Kath and Kim is not the funniest thing on TV, it's not the best written or the most risky. But it captures a nation's soul in a self-deprecating manner like no other. When Father Ted was in its pomp, we Irish marvelled at its ability to dissect the sacred cows of Irish culture and serve them up to us as juicy steaks. We recognised all the caricatures as fundamental truths from our childhoods. The alcoholic priest, the murderous married couple whose mouths wouldn't melt butter when seen in public and the bishop and his mistresses. Father Ted was famously made and broadcast in Britain and while we laughed at our recent past as it was dressed in pantomime costume before us, we also hid behind our cultural cringe and only peeked over it to see if the British were laughing with us or at us!

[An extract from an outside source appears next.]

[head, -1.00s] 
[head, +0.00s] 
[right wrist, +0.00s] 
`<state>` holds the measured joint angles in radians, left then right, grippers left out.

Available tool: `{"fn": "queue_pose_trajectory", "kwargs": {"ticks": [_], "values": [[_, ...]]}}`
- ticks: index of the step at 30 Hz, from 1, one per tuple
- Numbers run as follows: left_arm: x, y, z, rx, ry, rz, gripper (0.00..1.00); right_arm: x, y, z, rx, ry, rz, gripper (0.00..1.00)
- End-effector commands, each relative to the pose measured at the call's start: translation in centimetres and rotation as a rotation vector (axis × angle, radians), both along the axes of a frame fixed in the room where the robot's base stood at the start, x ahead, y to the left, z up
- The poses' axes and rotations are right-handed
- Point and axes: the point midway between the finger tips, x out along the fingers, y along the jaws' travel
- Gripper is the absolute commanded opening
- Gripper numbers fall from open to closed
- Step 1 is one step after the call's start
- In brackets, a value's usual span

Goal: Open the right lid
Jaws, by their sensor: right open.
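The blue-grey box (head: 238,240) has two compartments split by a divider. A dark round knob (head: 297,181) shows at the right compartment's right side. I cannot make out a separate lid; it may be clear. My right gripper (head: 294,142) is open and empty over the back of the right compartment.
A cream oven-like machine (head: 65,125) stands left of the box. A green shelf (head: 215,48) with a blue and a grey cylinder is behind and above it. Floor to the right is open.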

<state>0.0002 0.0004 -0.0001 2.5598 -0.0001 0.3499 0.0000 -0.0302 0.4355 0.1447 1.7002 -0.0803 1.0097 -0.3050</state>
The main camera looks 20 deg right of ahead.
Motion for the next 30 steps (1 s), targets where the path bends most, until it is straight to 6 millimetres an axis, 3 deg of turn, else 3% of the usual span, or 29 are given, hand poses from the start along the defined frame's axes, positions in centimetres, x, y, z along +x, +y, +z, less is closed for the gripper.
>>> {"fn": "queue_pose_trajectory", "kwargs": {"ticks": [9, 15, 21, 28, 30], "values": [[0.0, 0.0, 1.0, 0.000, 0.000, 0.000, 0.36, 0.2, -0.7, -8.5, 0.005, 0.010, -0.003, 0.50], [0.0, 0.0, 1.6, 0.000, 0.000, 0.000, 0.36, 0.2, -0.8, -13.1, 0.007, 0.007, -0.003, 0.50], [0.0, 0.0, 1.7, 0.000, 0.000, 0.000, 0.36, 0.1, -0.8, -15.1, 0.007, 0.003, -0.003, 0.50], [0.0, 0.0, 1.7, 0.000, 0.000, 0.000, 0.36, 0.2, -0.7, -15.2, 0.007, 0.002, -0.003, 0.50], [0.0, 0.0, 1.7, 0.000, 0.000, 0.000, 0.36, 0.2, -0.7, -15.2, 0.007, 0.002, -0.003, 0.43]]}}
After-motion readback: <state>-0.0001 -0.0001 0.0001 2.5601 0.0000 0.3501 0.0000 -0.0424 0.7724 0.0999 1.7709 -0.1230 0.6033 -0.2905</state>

Kath and Kim has a similar impact on Australians and Melbournians in particular. They recognise the accents as being a not so distant stretch from the average voice you’ll hear in suburban malls. The garish clothes are the sort you see on a sunny day in St Kilda and the social phopahs are indicative of a country where money and wealth are racing ahead and manners are lagging behind. The attraction of Kath and Kim is that they are materially rich enough to indulge in all of the pastimes of modern living. The big house, the plasma TV, the endless supply of Chardonnay and fake tanning. But they don’t have the “breeding” to enjoy it properly. We, the viewing public, feel that we have this breeding which allows the program to portray us as our uneducated selves. There are many countries that have experienced a similar economic boom in recent years and created a new class of people with money and pretensions. Australia has offered a ready made template to make fun of this development and Ireland in particular could make use of it. “Mary and Margaret” sounds good, not least because I could write it and base it on my two sisters.

It’s also the most popular comedy in New Zealand, but I’m pretty sure they’re not laughing with them.

Beetroot on Hamburgers

Sometimes you have to wonder who the first person to discover something was and how he came across it. What sort of experimentation was somebody doing when they discovered that a plastic bag over your head and an amyl nitrate soaked orange in your mouth would deliver higher sexual enjoyment (although presumably not for your partner who has to look at you at the time)? Or what could that person have been up to when they discovered that licking a particular frog would give you hallucination fits?

I have the same thoughts about the man that discovered that beetroot goes with hamburgers. I suspect he’s related to the idiot that invented pickles in Big Macs. But the beetroot is genius. It adds flavour and provides unwashable colouring to your hands, providing instant evidence in the morning of your previous nights dining habits. The Aussies take the beetroot thing a bit far though. You can get an Aussie Pizza here, which includes kangaroo or emu meat (this being the only country in the world that eats the animals depicted on their national emblem) and a large dollop of beetroot. It’s just wrong.

But when you’ve had a skinful of stubbies at an afternoon Barbie and you’re trying to sober up before Kath and Kim, then an Aussie burger with a large slice of beetroot is your only man.